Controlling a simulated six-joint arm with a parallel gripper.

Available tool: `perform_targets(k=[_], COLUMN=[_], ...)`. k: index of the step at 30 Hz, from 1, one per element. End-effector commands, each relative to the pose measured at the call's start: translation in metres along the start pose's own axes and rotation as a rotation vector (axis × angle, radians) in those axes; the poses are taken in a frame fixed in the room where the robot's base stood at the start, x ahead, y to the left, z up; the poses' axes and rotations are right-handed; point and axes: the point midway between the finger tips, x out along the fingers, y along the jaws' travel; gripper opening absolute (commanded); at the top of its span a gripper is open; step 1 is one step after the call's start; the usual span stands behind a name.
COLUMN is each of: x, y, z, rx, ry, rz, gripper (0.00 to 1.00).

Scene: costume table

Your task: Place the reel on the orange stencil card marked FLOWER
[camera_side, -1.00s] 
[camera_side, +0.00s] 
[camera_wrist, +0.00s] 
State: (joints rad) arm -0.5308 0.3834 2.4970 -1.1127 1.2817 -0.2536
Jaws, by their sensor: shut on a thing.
_ _ _ _ _ _ _
| BRIEF |
Set out every line from the material that contains the string "each".

| FINAL RESULT |
Available tool: `perform_targets(k=[_], COLUMN=[_], ...)`. k: index of the step at 30 Hz, from 1, one per element. End-effector commands, each relative to the pose measured at the call's start: translation in metres along the start pose's own axes and rotation as a rotation vector (axis × angle, radians) in those axes; the poses are taken in a frame fixed in the room where the robot's base stood at the start, x ahead, y to the left, z up; the poses' axes and rotations are right-handed; point and axes: the point midway between the finger tips, x out along the fingers, y along the jaws' travel; gripper opening absolute (commanded); at the top of its span a gripper is open; step 1 is one step after the call's start; the usual span stands behind a name.
COLUMN is each of: x, y, z, rx, ry, rz, gripper (0.00 to 1.00).

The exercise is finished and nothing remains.